In this method, a grid of a fixed step is built along the study region, and small balls of a given radius are created at each point of the grid. Local observed and expected number of cases and population are calculated and a function is used to assess whether the current ball is a cluster or not. For more information about this function see opgam.iscluster.default, which is the default function used.
If the obverved number of cases excess a critical value, which is calculated by a function passed as an argument, then that circle is marked as a possible cluster. At the end, all possible clusters are drawn on a map. Clusters may be easily identified then.
Notice that we have follow a pretty flexible approach, since user-implemented functions can be used to detect clusters, such as those related to ovedispersion (Pearson's Chi square statistic, Potthoff-Whittinghill's statistic) or autocorrelation (Moran's I statistic and Geary's c statistic), or a bootstrap procedure, although it is not recommended because it can be VERY slow.

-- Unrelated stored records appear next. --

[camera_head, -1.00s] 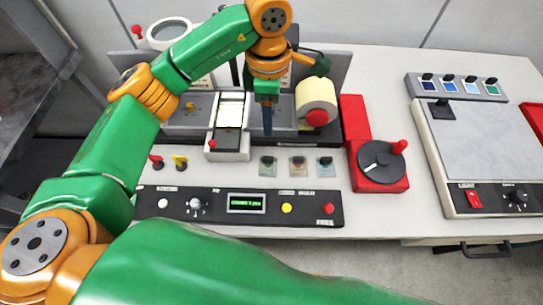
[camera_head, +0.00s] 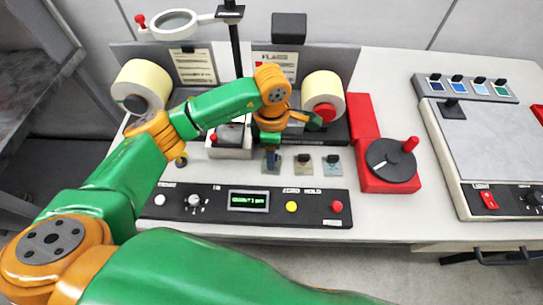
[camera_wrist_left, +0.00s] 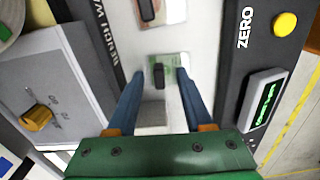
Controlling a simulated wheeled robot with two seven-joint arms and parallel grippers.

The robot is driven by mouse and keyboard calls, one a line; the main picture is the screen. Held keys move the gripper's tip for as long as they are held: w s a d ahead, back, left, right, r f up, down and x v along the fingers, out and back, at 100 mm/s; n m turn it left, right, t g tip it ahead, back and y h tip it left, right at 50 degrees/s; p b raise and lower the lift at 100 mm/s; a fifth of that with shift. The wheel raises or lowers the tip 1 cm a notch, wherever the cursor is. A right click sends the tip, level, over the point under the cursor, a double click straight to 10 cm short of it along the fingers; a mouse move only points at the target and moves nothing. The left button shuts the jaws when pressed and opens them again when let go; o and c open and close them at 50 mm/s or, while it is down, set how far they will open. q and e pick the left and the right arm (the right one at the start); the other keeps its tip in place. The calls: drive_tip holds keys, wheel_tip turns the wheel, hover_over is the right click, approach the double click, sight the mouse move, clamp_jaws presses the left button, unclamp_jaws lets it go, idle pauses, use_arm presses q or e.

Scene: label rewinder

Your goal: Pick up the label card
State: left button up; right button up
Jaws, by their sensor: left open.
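Several small label cards with dark upright grips lie on the white table; three show in a row behind the control panel. The greenish card (camera_wrist_left: 172,66) is between my left gripper's (camera_wrist_left: 160,76) two blue fingers in the left wrist view, its black grip (camera_wrist_left: 159,76) standing in the gap. My left gripper is open, pointing down over this card, and I see no finger touching the grip. In the head view the gripper (camera_head: 270,163) covers much of the greenish card. The tan card (camera_head: 303,165) and the bluish card (camera_head: 332,166) lie to its right. My right gripper is not in view.
The black control panel (camera_head: 262,219) runs along the front. The rewinder's white block (camera_head: 231,148) and paper rolls (camera_head: 323,92) stand behind. A red crank unit (camera_head: 388,178) is right of the cards. A magnifier (camera_head: 174,22) is at the back left.

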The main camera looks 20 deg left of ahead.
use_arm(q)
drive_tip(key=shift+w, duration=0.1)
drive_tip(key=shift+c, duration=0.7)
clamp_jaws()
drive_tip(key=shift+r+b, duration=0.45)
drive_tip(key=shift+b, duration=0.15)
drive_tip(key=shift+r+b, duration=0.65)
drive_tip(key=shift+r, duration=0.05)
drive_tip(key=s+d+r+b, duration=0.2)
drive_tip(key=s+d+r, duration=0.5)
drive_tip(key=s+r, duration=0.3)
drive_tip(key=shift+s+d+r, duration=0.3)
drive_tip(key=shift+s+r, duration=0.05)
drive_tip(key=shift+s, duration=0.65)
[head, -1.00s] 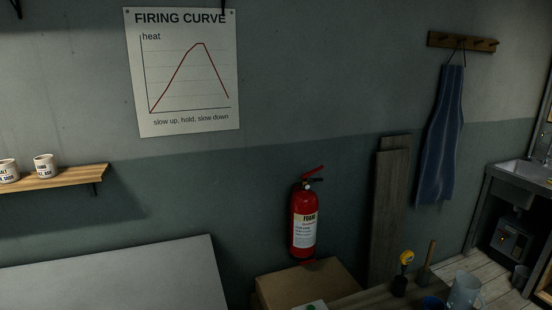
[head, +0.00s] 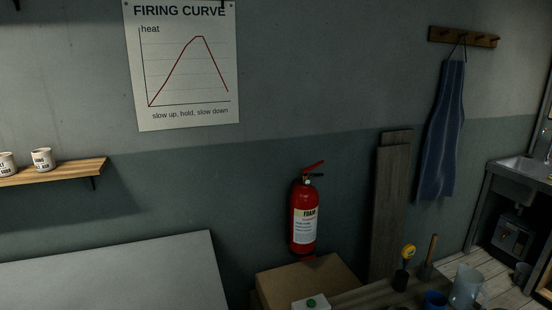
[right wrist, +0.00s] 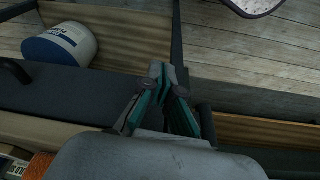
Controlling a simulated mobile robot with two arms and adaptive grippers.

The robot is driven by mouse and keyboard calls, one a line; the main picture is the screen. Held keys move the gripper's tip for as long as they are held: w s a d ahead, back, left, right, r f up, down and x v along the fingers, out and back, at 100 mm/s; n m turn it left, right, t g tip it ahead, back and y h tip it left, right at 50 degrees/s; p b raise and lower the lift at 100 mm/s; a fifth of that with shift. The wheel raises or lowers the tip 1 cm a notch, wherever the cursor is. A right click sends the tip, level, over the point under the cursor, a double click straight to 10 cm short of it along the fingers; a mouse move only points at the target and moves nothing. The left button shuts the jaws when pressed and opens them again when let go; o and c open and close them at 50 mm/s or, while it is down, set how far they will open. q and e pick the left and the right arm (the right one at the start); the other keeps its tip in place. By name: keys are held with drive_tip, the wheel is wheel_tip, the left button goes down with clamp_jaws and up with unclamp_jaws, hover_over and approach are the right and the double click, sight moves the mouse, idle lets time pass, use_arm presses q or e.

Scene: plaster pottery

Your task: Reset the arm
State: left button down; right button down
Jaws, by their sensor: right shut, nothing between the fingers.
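My right gripper (right wrist: 167,75) shows in the right wrist view, with its two fingers together and nothing between them. It is over a dark surface (right wrist: 75,92) and apart from the things around it. Neither gripper is in the head view, and my left gripper is not seen at all.
In the right wrist view a white and blue tub (right wrist: 60,47) lies left of the gripper, with floorboards (right wrist: 250,70) to the right. In the head view a fire extinguisher (head: 304,216) hangs above a cardboard box (head: 318,278); a pitcher (head: 466,287) stands at the lower right.

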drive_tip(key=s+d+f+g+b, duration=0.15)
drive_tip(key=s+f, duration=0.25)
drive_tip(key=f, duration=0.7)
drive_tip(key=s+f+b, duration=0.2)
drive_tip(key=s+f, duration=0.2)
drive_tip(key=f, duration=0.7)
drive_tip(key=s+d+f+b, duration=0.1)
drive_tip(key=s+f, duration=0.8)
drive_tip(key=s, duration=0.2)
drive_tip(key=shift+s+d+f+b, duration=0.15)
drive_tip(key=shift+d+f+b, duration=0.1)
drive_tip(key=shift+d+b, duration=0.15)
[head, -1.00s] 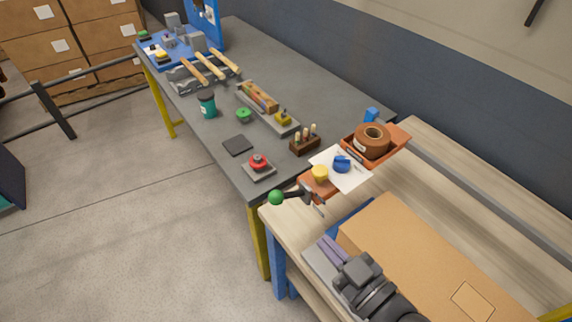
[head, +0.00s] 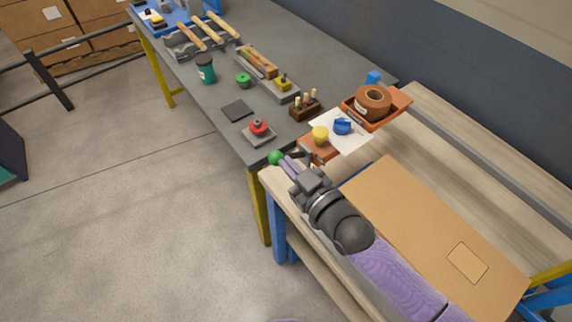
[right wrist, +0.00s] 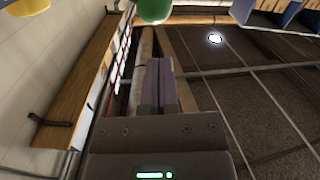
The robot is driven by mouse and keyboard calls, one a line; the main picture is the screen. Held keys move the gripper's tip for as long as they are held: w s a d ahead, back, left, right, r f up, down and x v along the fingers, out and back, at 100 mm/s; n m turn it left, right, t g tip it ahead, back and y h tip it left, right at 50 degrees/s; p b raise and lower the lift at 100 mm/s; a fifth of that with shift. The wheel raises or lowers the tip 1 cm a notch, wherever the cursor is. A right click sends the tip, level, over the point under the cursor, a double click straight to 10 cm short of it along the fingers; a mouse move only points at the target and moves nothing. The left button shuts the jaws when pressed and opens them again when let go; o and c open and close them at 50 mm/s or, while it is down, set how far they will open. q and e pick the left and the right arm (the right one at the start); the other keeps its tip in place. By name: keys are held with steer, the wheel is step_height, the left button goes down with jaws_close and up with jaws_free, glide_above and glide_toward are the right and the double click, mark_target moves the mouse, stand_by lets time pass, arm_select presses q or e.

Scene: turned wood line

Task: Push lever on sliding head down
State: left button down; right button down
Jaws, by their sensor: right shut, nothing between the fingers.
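The lever has a green ball knob (head: 276,157) on a dark arm and sticks out over the near left end of the wooden bench. The part it is mounted on is mostly hidden behind my right gripper (head: 289,168). That gripper is shut and empty, with its purple fingertips just beside the green knob. I cannot tell whether they touch. In the right wrist view the green knob (right wrist: 155,9) shows at the top edge, beyond the shut fingers (right wrist: 160,70). My left gripper is not in view.
An orange block with a yellow knob (head: 320,134) and an orange tray (head: 404,99) with a brown roll stand behind the lever. A red button (head: 258,128) sits on the grey table. A brown board (head: 430,235) lies right of my arm.

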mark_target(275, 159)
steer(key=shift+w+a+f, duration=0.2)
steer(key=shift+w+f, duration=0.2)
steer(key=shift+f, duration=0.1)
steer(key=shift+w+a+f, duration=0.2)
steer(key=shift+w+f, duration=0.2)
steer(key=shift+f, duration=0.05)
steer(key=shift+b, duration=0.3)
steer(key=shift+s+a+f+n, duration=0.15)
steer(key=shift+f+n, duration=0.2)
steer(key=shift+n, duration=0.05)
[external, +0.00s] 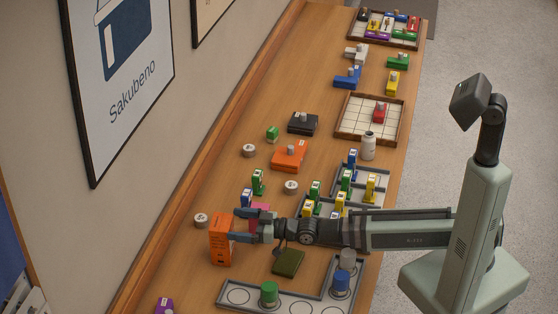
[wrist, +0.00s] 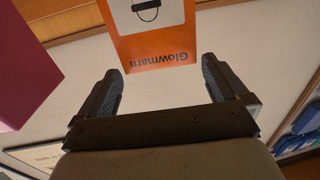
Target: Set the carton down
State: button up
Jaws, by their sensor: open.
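The orange carton (external: 220,243) stands upright on the wooden counter near the wall side in the external view. In the wrist view the carton (wrist: 150,54) shows its orange and white face with the word "Glowmarn". My gripper (external: 245,226) reaches level toward the carton from the right. In the wrist view my gripper (wrist: 163,70) is open, with a finger on each side of the carton's near end. A gap shows beside at least one finger. The carton's underside is hidden, but it appears to rest on the counter.
A pink box (external: 260,212) stands close beside my gripper; it looms at left in the wrist view (wrist: 25,70). A dark green block (external: 288,262) and a grey tray (external: 230,297) with round pieces lie nearby. A round metal weight (external: 201,220) sits behind the carton.

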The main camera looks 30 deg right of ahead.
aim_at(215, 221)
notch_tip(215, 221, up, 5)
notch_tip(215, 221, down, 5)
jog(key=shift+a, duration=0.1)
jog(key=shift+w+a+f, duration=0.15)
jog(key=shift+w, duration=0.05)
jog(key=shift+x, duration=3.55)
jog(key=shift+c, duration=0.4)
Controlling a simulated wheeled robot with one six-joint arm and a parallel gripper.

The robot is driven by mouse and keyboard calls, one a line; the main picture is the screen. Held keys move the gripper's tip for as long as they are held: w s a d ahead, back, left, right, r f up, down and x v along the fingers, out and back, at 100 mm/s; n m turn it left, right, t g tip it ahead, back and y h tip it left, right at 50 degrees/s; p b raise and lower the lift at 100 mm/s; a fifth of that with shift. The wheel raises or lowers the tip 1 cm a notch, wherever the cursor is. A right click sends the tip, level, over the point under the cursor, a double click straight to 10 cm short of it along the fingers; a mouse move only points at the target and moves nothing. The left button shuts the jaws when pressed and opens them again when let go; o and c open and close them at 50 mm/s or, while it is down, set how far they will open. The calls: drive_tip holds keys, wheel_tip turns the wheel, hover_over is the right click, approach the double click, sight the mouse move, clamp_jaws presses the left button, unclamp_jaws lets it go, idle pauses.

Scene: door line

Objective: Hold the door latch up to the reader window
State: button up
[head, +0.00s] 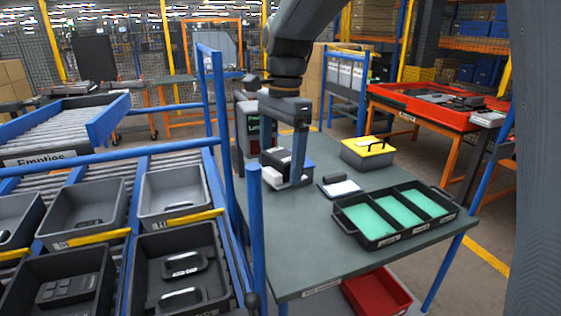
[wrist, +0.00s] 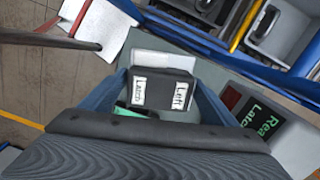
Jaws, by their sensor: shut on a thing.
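The door latch, a dark block with white labels reading "Latch" and "Left" in the wrist view (wrist: 162,88), sits between the blue fingers of my gripper (wrist: 158,106). In the head view my gripper (head: 290,170) is shut on the latch (head: 273,157), low over the left part of the grey table. The reader (head: 253,128), a dark and grey box, stands just behind and left of it. In the wrist view the reader (wrist: 272,125) is at the right, with green lettering and a red patch on its dark face. The latch appears apart from it there.
A black tray with green-lined compartments (head: 448,213) is at the table's front right. A yellow-topped grey box (head: 350,158) stands behind it. A blue rail post (head: 255,230) and bin rack flank the table's left. The table's front left (head: 300,245) is clear.

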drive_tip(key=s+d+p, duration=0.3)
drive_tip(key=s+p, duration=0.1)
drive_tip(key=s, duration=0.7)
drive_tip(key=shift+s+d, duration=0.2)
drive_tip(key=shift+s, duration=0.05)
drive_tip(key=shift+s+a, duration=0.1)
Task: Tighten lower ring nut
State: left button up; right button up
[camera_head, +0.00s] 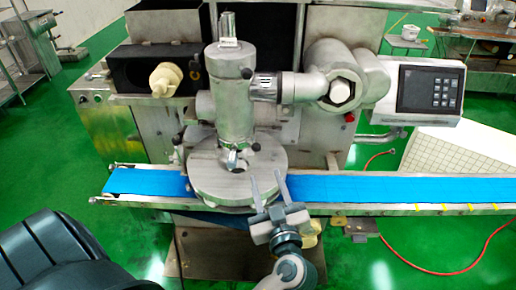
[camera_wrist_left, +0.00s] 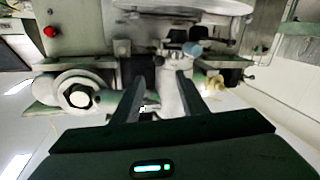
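A grey metal vertical cylinder (camera_head: 235,105) stands over the round plate (camera_head: 212,185) of the machine. At its lower end is a small metal fitting (camera_head: 236,160) with short projections; I cannot tell clearly which part is the lower ring nut. My left gripper (camera_head: 266,176) is open and empty, at the front right of the round plate, apart from the fitting. In the left wrist view the two fingers (camera_wrist_left: 160,90) are spread, with the pale cylinder (camera_wrist_left: 170,70) seen beyond and between them, and a bluish-grey end piece (camera_wrist_left: 192,49) above. My right gripper is not in view.
A blue conveyor belt (camera_head: 400,189) runs across the front, both sides of the plate. A side arm with a large hex nut (camera_head: 340,92) joins the cylinder from the right. A control panel (camera_head: 427,90) stands at right. A cream-coloured knob (camera_head: 165,79) sticks out at left.

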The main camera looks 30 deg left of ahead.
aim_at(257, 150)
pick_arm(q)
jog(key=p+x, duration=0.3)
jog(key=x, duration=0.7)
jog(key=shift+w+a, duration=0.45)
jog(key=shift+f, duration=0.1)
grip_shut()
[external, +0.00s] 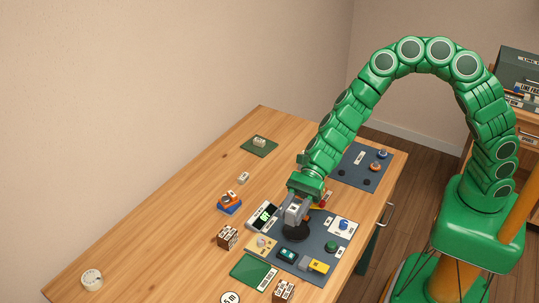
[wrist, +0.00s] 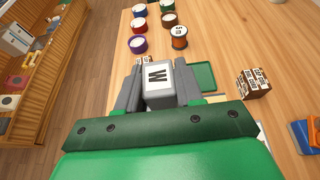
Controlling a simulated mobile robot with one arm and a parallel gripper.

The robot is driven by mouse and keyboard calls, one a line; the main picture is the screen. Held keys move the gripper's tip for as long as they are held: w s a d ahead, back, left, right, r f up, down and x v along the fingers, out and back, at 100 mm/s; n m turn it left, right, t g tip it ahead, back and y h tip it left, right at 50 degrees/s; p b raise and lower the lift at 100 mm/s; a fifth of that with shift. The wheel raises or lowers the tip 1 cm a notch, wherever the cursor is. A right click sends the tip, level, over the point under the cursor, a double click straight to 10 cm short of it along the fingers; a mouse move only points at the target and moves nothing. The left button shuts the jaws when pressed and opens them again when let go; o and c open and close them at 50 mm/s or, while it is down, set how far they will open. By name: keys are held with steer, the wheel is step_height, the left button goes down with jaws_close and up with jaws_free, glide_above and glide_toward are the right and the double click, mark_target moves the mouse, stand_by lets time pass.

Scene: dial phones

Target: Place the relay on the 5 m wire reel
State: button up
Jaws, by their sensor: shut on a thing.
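The dark mat (external: 322,245) carries several small parts. A green tray (external: 250,269) and dark labelled boxes (external: 228,237) lie nearby. The table's left half is mostly clear.

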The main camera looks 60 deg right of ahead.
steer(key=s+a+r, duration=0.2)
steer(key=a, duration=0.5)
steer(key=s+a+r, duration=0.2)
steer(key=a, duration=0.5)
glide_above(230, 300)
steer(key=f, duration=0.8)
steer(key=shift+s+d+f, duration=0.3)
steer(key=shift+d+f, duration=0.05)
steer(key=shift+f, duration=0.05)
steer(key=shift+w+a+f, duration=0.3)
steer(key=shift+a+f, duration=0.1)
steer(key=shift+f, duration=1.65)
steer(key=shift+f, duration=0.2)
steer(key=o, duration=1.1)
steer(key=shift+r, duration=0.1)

A dataframe with five columns:
- Easting coordinate of the center of the cluster.
- Northing coordinate of the center of the cluster.
- Value of the statistic computed.
- Is it a cluster (according to the criteria used)? It should be always TRUE.
- Significance of the cluster.
Openshaw, S. and Charlton, M. and Wymer, C. and Craft, A. W. (1987). A mark I geographical analysis machine for the automated analysis of point data sets. International Journal of Geographical Information Systems 1, 335-358.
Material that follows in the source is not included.